April is National Poetry Month and Greece has a wealth of poets to add to your reading list. From ancient times and Homer to some of the best known modern Greek poets of the 20th century like George Seferis and Odysseas Elytis, to the current generation of poets including Phoebe Giannisi, Anna Griva, Stamatis Polenakis, and Kurdish-Greek writer Hiva Panahi, Greek poetry continues to thrive.
The celebration of National Poetry Month in the United States was introduced in 1996, organized by the Academy of American Poets to increase awareness and appreciation of poetry in the United States. Canada adopted the celebration as well in 1998.
Looking back, there are some Greeks poets who are perhaps less well-known because they did not live long enough to develop their work or gain the recognition they might have had if fate had not intervened. Their work is often full of potential, a snapshot of a moment in history, leaving the reader with a sense of what might have been.
One of the perhaps less well-known poets is Kostas Krystallis, a native of Epirus, whose work is mostly associated with 19th century Greek pastoral literature. April 22 marks the 125th anniversary of his death.
Born in the village of Syrrako in 1868, while Epirus was still under the Ottoman Empire, Krystallis wrote beautiful poems with an emphasis on nature, many based on traditional folk poetry. He started out writing in the archaic style, but switched to Demotic Greek after 1891, and was influenced by the New Athenian School, whose central figure was the renowned poet Kostis Palamas.
Krystallis wrote his first poetry collection, Skiai tou Adous (Shadows of Hades) while still a student at Zosimaia School in Ioannina. He was sentenced to 25 years in exile after the Ottoman authorities denounced him for the patriotic nature of his work. Krystallis managed to flee to Athens and worked various jobs while writing his poetry and prose. Never giving up the fight for freedom for Epirus, he also contributed to Foni this Epirou (the Voice of Epirus) newspaper (1892-94), and edited entries on Epirus for an encyclopedia of the time.
His poetry collection, O Tragoudistis tou Horiou kai tis Stanis (The Singer of the Village and the Fields) was critically acclaimed and praised in the Philadelpheio Competition, though the competition’s jury selected Giorgos Stratigis for the top honor which elicited backlash from Krystallis and literary circles of the time.
Krystallis won 2,500 drachmas in the lottery in 1893 which allowed him to publish a collection of his prose, Pezografimata, the following year. While working for a railroad company in the Peloponnese at the time and suffering ill health, he completed his 259 verse poem O Psomopatis and the long pastoral, Golfo. With his health deteriorating, Krystallis left for Kerkyra and then moved to Arta where he stayed at his sister’s home. He passed away there on April 22, 1894 at the age of just 26 from tuberculosis.

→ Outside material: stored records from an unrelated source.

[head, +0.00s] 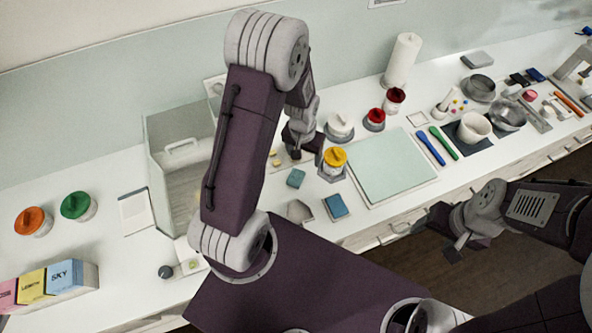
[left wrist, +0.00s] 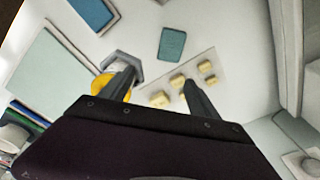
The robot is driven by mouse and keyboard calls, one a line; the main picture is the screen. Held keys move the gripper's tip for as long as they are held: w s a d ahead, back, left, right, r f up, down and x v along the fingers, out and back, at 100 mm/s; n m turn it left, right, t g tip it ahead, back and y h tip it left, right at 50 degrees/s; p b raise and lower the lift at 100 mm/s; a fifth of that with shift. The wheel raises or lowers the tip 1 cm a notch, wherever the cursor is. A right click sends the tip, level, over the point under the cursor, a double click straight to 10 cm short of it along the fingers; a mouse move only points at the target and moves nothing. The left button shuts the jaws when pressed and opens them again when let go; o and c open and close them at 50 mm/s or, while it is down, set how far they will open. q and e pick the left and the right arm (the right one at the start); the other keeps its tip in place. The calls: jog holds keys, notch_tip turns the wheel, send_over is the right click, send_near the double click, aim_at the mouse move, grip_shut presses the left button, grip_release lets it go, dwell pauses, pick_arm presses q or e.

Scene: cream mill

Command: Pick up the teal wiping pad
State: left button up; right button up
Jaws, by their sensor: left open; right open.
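The teal wiping pad (head: 296,178) lies flat on the white counter in the head view, just in front of my left gripper (head: 296,152). In the left wrist view the teal pad (left wrist: 172,44) lies beyond the fingertips, roughly between their lines. My left gripper (left wrist: 158,84) is open and empty, pointing down over the counter and apart from the pad. My right gripper (head: 455,248) is open and empty, off the front edge of the counter.
A yellow-lidded jar (head: 334,158) stands close beside my left gripper; its lid (left wrist: 104,84) shows by one finger. Several small cream blocks (left wrist: 178,82) lie near the fingers. A blue pad (head: 336,206) lies nearby. A pale green board (head: 380,165) is to the right.

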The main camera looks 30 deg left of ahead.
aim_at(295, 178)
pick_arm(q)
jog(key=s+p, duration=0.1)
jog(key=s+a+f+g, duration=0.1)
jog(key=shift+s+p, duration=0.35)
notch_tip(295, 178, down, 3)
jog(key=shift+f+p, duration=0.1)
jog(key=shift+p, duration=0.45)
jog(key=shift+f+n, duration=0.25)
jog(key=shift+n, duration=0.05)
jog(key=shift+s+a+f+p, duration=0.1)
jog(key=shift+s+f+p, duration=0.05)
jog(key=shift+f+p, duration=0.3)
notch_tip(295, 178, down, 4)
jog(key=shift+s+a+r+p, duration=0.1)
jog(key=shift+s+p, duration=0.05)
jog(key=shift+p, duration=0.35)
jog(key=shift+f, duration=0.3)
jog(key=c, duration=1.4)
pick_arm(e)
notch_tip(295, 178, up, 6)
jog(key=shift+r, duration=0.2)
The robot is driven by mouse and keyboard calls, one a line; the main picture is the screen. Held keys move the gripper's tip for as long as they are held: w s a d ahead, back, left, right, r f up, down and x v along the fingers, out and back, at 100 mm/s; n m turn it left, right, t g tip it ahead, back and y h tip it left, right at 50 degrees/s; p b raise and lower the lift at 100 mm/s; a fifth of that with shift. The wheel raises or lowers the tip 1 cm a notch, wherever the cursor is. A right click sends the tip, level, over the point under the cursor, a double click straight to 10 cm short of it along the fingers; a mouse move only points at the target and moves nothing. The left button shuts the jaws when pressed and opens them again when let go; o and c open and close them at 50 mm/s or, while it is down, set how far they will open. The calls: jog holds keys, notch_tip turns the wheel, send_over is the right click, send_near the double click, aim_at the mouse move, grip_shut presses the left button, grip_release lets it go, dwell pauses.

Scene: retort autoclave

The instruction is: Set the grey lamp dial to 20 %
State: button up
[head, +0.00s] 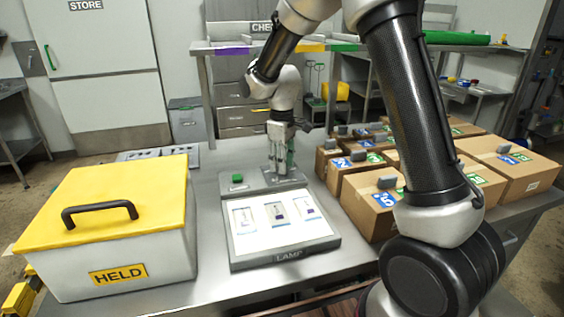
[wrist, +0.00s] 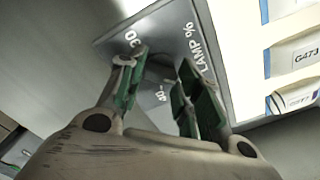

In his short life, Krystallis managed to produce some fine poetry, steeped in his love of nature, beginning with his early work in the Katharevousa and then Demotic Greek. Influenced by Athenian romanticism and then the New Athenian School and also deeply connected to the folk tradition, language, and songs of the homeland, Krystallis’ work transports the reader to the mountains and fields he so loved, expressing a poignant aspect especially in view of his tragically brief life.
Kostas Krystallis’ poems are available online in Greek.